© JUNGE FREIHEIT Verlag GmbH & Co.  www.jungefreiheit.de  40/13 / 27. September 2013

Die Schlacht verloren und die Krone gewonnen
Obwohl vor 500 Jahren England den nördlichen Erbfeind spektakulär besiegt, erobern im selben Jahr die schottischen Stuarts den Londoner Thron
Klaus Bruske

Das Jahr 1513 wird für Schottland und England zu einem Schicksalsjahr. Denn im Herbst jenes Jahres rettet eine englische Königstochter aus dem Hause Tudor dem schottischen Familien-Clan der Stuarts den Thron. Das hilft damals, die englisch-schottische „Erbfeindschaft“ auf relativ friedlichem Wege beizulegen. 1603 schließlich erbt das Haus Stuart auch noch in Personalunion die Krone Englands. Wiederum ein gutes Jahrhundert darauf, 1707, verschmelzen die beiden alten Königreiche staatsrechtlich ganz und gar, und es entsteht das „Vereinigte Königreich von Großbritannien“.

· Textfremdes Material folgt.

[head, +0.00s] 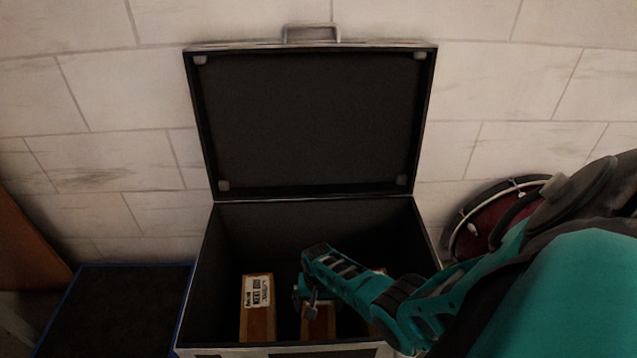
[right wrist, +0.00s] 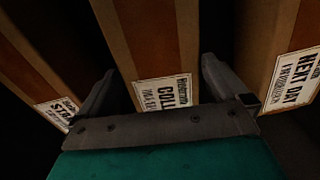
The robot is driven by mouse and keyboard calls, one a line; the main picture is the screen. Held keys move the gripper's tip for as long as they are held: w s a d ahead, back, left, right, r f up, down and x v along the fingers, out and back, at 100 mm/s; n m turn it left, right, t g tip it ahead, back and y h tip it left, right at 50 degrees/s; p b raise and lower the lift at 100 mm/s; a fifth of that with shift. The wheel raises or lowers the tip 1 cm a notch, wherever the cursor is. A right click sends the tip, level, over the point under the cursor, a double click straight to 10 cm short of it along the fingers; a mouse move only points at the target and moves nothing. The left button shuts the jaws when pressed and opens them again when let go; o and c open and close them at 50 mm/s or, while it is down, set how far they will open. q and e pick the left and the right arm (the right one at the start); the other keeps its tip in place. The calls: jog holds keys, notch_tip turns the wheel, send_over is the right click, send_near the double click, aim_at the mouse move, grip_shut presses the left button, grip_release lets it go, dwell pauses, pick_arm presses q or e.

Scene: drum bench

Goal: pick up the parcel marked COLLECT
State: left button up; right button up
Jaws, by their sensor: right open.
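In the head view the middle parcel (head: 318,326) stands in the case, partly hidden under my right gripper (head: 309,296), and appears to be the same one. My left gripper is not in view.
A NEXT DAY parcel (right wrist: 292,50) stands on one side, also seen in the head view (head: 257,320). A parcel labelled "STA" or similar (right wrist: 35,60) stands on the other, mostly behind my arm. The open black case (head: 208,275) has walls close around them. A drum (head: 480,225) is at right.

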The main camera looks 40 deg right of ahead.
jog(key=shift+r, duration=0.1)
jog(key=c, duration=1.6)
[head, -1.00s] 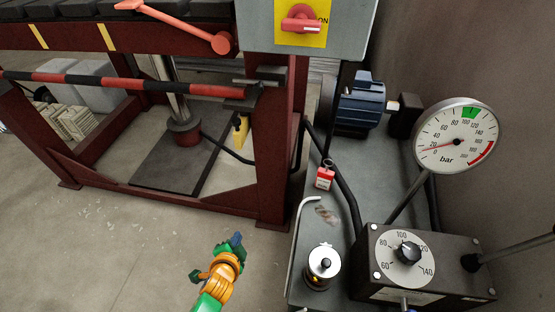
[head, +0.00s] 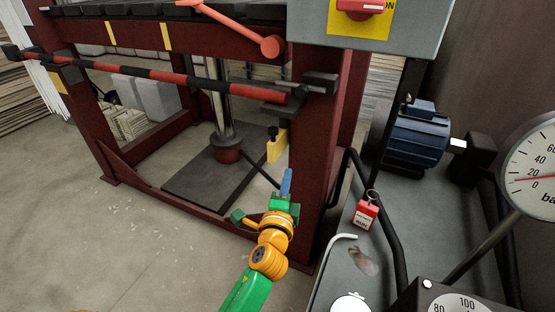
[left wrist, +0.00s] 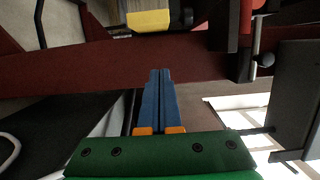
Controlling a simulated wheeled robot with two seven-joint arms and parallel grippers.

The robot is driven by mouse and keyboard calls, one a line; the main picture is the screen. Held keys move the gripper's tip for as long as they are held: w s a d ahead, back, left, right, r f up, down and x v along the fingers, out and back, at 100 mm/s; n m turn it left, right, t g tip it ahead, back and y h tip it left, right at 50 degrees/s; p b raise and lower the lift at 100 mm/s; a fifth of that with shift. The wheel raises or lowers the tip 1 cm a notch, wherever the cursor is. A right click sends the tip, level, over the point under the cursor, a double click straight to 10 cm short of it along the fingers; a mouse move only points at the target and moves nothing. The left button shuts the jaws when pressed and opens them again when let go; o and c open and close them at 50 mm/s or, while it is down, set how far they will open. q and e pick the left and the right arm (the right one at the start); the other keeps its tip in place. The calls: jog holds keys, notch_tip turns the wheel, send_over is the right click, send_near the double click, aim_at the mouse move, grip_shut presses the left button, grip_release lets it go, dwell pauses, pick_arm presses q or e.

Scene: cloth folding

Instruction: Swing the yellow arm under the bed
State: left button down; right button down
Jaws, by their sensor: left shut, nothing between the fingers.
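The yellow arm (head: 277,147) is a small yellow plate with a dark knob on top. It hangs beside the dark red press leg, below the bed (head: 200,33). In the left wrist view the yellow arm (left wrist: 148,21) shows at the top, ahead of the fingertips. My left gripper (head: 287,174) has blue fingers that are shut and empty, just below and right of the yellow arm in the head view. In the left wrist view a gap shows between the fingertips (left wrist: 160,73) and the yellow arm. My right gripper is not in view.
A red and black striped bar (head: 180,78) runs across the front of the frame. The red leg (head: 318,165) stands close right of the gripper. A blue motor (head: 418,135), red padlock (head: 365,213) and gauge (head: 535,175) are at right. The floor at left is clear.

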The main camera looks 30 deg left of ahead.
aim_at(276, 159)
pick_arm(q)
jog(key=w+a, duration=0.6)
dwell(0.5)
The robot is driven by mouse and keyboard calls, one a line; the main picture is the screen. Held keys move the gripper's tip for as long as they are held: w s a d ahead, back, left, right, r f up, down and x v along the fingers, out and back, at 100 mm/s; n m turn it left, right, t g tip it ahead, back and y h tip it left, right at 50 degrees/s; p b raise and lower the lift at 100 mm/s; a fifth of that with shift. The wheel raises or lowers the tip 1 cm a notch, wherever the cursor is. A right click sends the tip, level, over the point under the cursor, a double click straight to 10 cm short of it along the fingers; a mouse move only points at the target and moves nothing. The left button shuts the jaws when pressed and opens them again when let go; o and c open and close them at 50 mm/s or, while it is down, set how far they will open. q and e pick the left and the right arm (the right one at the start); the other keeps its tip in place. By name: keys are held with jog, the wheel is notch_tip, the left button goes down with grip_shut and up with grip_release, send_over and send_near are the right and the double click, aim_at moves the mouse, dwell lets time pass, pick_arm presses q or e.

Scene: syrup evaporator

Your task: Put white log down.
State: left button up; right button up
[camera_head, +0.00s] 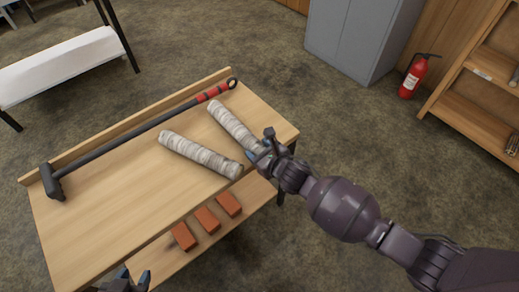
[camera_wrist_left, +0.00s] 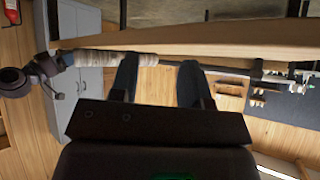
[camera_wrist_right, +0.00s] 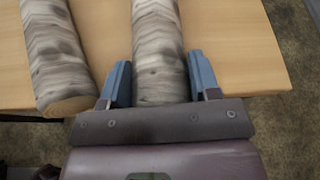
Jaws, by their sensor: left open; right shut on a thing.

September 1513: Der schottische König Jacob IV. Stuart ist im Kampfgetümmel gefallen. Die Hälfte seiner 30.000 wackeren High- und Lowlander, die der König über den Grenzfluß Tweed gegen den „Erbfeind“ England führt, liegen gefallen auf dem Schlachtfeld. Am 9. September 1513 bricht auf dem „Flodden Field“ in der nordostenglischen Grafschaft Northumberland die Katastrophe über die Schotten herein. Das widerspenstige und freiheitsliebende Volk hat gegen die von Thomas Howard, dem Herzog von Norfolk, kommandierten Regimenter der Engländer eine vernichtende Niederlage erlitten.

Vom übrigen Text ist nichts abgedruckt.